- _DIRECTIVE_: Quote all of the data that follows exactly as written, skipping the images.
— Start —
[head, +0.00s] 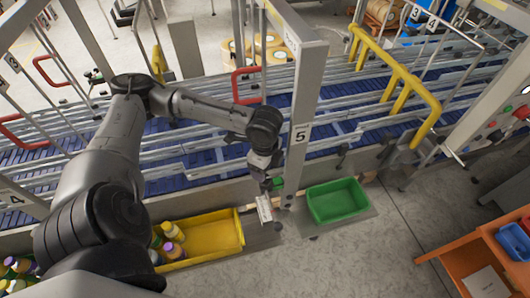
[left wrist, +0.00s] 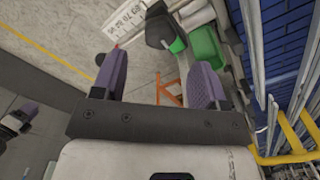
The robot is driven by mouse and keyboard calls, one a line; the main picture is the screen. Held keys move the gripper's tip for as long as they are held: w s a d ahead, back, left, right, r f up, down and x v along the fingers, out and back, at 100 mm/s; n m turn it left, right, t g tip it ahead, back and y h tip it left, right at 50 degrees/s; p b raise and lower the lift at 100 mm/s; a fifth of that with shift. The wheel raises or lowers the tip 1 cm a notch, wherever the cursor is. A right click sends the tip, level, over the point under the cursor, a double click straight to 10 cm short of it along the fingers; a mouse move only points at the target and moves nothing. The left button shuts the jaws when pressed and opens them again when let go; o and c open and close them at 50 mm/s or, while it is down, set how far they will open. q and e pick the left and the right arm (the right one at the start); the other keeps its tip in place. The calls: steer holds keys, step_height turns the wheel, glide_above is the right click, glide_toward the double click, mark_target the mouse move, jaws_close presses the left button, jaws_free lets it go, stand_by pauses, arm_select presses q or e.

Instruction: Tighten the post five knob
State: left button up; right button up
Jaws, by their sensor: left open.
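Post five is the grey upright (head: 307,95) with the "5" label, standing at the conveyor's near side in the head view. My left gripper (head: 268,180) is low beside the post's left face. In the left wrist view the two purple fingers of my left gripper (left wrist: 160,80) are spread, with nothing between them. A dark knob-like part (left wrist: 160,28) with a green piece (left wrist: 178,46) lies beyond the fingertips, apart from them. The green piece (head: 277,183) also shows near the post's foot in the head view; the dark part is mostly hidden there.
A printed white tag (head: 264,208) hangs just below my gripper. A green bin (head: 313,209) stands right of the post, and a yellow bin (head: 238,228) with bottles stands left. Conveyor rails (head: 205,152) run behind. An orange table (head: 437,258) is at the lower right.

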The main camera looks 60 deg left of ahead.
— End —
- _SOLUTION TO THE PROBLEM_:
[head, +0.00s] 
[left wrist, +0.00s] 
The robot is driven by mouse and keyboard calls, one a line; the main picture is the screen. Held keys move the gripper's tip for as long as they are held: w s a d ahead, back, left, right, r f up, down and x v along the fingers, out and back, at 100 mm/s; n m turn it left, right, t g tip it ahead, back and y h tip it left, right at 50 degrees/s; p b raise and lower the lift at 100 mm/s; a fifth of that with shift. The wheel raises or lowers the tip 1 cm a notch, wherever the cursor is. A right click sends the tip, level, over the point under the cursor, a double click straight to 10 cm short of it along the fingers; a mouse move only points at the target and moves nothing. The left button shuts the jaws when pressed and opens them again when let go; o and c open and close them at 50 mm/s or, while it is down, set how far they will open. q and e pick the left and the right arm (the right one at the start); the other keeps its tip in place. The calls: steer holds keys, step_height turns the wheel, glide_above is the right click, glide_toward the double click, mark_target the mouse move, jaws_close presses the left button, jaws_free lets it go, stand_by pauses, arm_select presses q or e.

Instruction: Tighten the post five knob
State: left button up; right button up
Jaws, by their sensor: left open.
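Post five is the grey upright (head: 307,95) with the "5" label, standing at the conveyor's near side in the head view. My left gripper (head: 268,180) is low beside the post's left face. In the left wrist view the two purple fingers of my left gripper (left wrist: 160,80) are spread, with nothing between them. A dark knob-like part (left wrist: 160,28) with a green piece (left wrist: 178,46) lies beyond the fingertips, apart from them. The green piece (head: 277,183) also shows near the post's foot in the head view; the dark part is mostly hidden there.
A printed white tag (head: 264,208) hangs just below my gripper. A green bin (head: 313,209) stands right of the post, and a yellow bin (head: 238,228) with bottles stands left. Conveyor rails (head: 205,152) run behind. An orange table (head: 437,258) is at the lower right.

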The main camera looks 60 deg left of ahead.

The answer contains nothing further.